*DATA SHOWN*.
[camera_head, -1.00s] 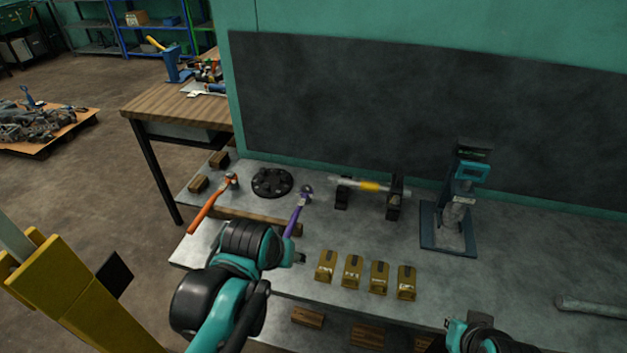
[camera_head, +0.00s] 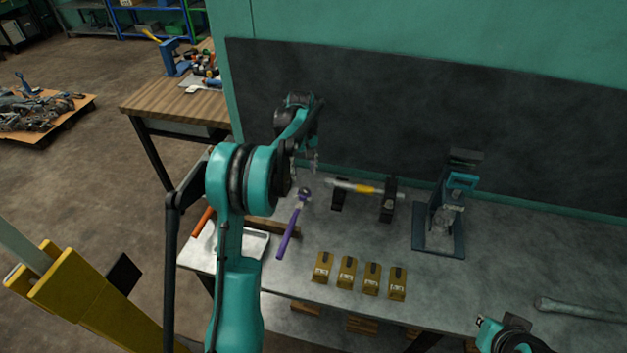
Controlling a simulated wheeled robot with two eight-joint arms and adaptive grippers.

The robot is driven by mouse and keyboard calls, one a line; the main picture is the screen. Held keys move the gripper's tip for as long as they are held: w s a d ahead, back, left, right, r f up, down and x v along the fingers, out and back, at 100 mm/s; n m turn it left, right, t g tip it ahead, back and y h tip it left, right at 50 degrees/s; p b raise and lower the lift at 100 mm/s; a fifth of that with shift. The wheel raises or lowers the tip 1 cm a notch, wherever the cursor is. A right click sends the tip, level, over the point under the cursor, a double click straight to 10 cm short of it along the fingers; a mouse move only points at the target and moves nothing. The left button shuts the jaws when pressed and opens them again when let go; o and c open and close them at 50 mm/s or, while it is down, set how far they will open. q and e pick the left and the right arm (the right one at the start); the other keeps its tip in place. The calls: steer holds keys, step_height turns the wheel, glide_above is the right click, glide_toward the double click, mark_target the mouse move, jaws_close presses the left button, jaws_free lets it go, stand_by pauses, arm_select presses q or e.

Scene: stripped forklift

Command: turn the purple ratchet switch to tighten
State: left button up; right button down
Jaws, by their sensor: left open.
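The purple ratchet (camera_head: 291,228) lies on the grey workbench, with its round head toward the back and its purple handle slanting down to the left. Its switch is too small to make out. My left gripper (camera_head: 313,166) is open and empty, pointing down above the bench just behind the ratchet head and apart from it. My left arm covers the area left of the ratchet.
An orange-handled ratchet (camera_head: 203,221) is mostly hidden behind my left arm. Several brass-coloured blocks (camera_head: 346,272) stand in front. A shaft with a yellow band (camera_head: 365,189) rests on black supports. A press stand (camera_head: 440,240) is to the right.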

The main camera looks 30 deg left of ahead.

*DIRECTIONS*.
Write out the material above again, word for word, minus its pictures.

*FULL OUTPUT*.
[camera_head, -1.00s] 
[camera_head, +0.00s] 
Controlling a simulated wheeled robot with two eight-joint arms and adaptive grippers.

The robot is driven by mouse and keyboard calls, one a line; the main picture is the screen. Held keys move the gripper's tip for as long as they are held: w s a d ahead, back, left, right, r f up, down and x v along the fingers, out and back, at 100 mm/s; n m turn it left, right, t g tip it ahead, back and y h tip it left, right at 50 degrees/s; p b raise and lower the lift at 100 mm/s; a fifth of that with shift. The wheel raises or lowers the tip 1 cm a notch, wherever the cursor is. A right click sends the tip, level, over the point under the cursor, a double click straight to 10 cm short of it along the fingers; a mouse move only points at the target and moves nothing. The left button shuts the jaws when pressed and opens them again when let go; o and c open and close them at 50 mm/s or, while it is down, set how far they will open. q and e pick the left and the right arm (the right one at the start); the other keeps its tip in place. The calls: steer holds keys, step_height turns the wheel, glide_above is the right click, glide_toward the double click, mark_target the mouse move, jaws_close presses the left button, jaws_free lets it go, stand_by pauses, arm_select presses q or e.

Scene: stripped forklift

Command: turn the purple ratchet switch to tighten
State: left button up; right button down
Jaws, by their sensor: left open.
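The purple ratchet (camera_head: 291,228) lies on the grey workbench, with its round head toward the back and its purple handle slanting down to the left. Its switch is too small to make out. My left gripper (camera_head: 313,166) is open and empty, pointing down above the bench just behind the ratchet head and apart from it. My left arm covers the area left of the ratchet.
An orange-handled ratchet (camera_head: 203,221) is mostly hidden behind my left arm. Several brass-coloured blocks (camera_head: 346,272) stand in front. A shaft with a yellow band (camera_head: 365,189) rests on black supports. A press stand (camera_head: 440,240) is to the right.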

The main camera looks 30 deg left of ahead.

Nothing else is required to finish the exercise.